• _Required work_
Copy out the material below in full, but not its images.

• _Raw data_
START

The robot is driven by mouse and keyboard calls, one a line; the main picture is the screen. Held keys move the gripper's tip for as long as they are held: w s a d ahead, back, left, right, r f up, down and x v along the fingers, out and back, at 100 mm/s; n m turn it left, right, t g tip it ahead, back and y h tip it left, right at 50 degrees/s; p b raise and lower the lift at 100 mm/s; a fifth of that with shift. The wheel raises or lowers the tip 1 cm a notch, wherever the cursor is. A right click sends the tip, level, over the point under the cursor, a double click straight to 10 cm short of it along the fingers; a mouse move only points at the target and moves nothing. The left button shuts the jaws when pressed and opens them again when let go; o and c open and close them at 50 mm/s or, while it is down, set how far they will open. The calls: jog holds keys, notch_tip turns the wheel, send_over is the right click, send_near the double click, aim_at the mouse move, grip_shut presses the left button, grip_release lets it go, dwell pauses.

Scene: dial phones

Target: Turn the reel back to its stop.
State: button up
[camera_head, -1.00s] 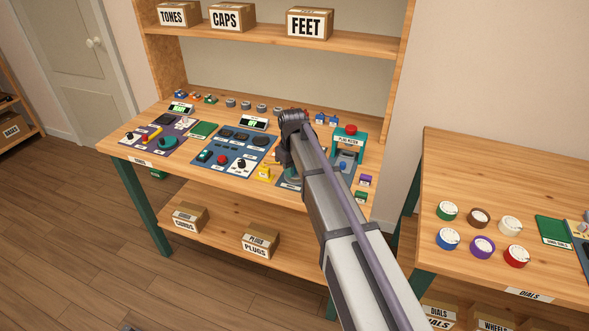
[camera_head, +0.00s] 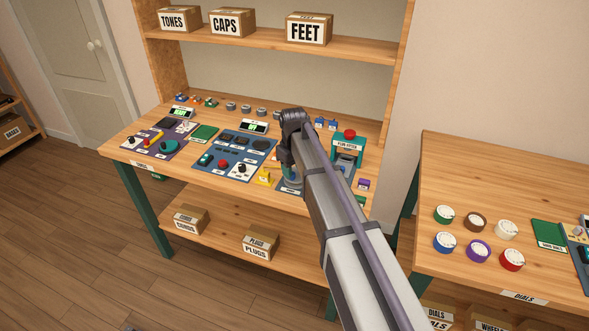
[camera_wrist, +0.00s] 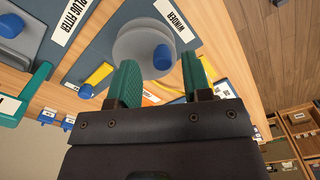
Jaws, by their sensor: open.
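The reel (camera_wrist: 139,44) is a light grey disc with a blue knob (camera_wrist: 163,57) near its rim. It sits on the winder (camera_wrist: 196,28), a dark plate with a white WINDER label. My gripper (camera_wrist: 160,72) is open in the wrist view. Its two green fingers are apart, and the knob shows between their tips. I cannot tell whether either finger touches the knob. In the head view my gripper is over the front right of the bench (camera_head: 130,142), and my arm hides much of the winder there.
The plug fitter (camera_head: 347,147), with a red top, stands close to the right of my gripper. A yellow piece (camera_head: 264,176) lies to its left. Panels with buttons and knobs (camera_head: 236,153) fill the bench's middle. Several round dials (camera_head: 478,251) sit on the right table.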

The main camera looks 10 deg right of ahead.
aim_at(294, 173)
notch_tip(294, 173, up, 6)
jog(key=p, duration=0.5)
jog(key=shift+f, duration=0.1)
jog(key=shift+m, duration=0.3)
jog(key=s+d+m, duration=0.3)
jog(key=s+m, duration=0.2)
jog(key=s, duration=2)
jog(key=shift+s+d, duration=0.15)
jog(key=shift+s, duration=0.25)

END

• _Output below_
The robot is driven by mouse and keyboard calls, one a line; the main picture is the screen. Held keys move the gripper's tip for as long as they are held: w s a d ahead, back, left, right, r f up, down and x v along the fingers, out and back, at 100 mm/s; n m turn it left, right, t g tip it ahead, back and y h tip it left, right at 50 degrees/s; p b raise and lower the lift at 100 mm/s; a fifth of that with shift. The wheel raises or lowers the tip 1 cm a notch, wherever the cursor is. A right click sends the tip, level, over the point under the cursor, a double click straight to 10 cm short of it along the fingers; a mouse move only points at the target and moves nothing. The left button shuts the jaws when pressed and opens them again when let go; o and c open and close them at 50 mm/s or, while it is down, set how far they will open. The calls: jog holds keys, notch_tip turns the wheel, send_over is the right click, send_near the double click, aim_at the mouse move, grip_shut presses the left button, grip_release lets it go, dwell pauses.

Scene: dial phones

Target: Turn the reel back to its stop.
State: button up
[camera_head, -1.00s] 
[camera_head, +0.00s] 
[camera_wrist, +0.00s] 
Jaws, by their sensor: open.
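The reel (camera_wrist: 139,44) is a light grey disc with a blue knob (camera_wrist: 163,57) near its rim. It sits on the winder (camera_wrist: 196,28), a dark plate with a white WINDER label. My gripper (camera_wrist: 160,72) is open in the wrist view. Its two green fingers are apart, and the knob shows between their tips. I cannot tell whether either finger touches the knob. In the head view my gripper is over the front right of the bench (camera_head: 130,142), and my arm hides much of the winder there.
The plug fitter (camera_head: 347,147), with a red top, stands close to the right of my gripper. A yellow piece (camera_head: 264,176) lies to its left. Panels with buttons and knobs (camera_head: 236,153) fill the bench's middle. Several round dials (camera_head: 478,251) sit on the right table.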

The main camera looks 10 deg right of ahead.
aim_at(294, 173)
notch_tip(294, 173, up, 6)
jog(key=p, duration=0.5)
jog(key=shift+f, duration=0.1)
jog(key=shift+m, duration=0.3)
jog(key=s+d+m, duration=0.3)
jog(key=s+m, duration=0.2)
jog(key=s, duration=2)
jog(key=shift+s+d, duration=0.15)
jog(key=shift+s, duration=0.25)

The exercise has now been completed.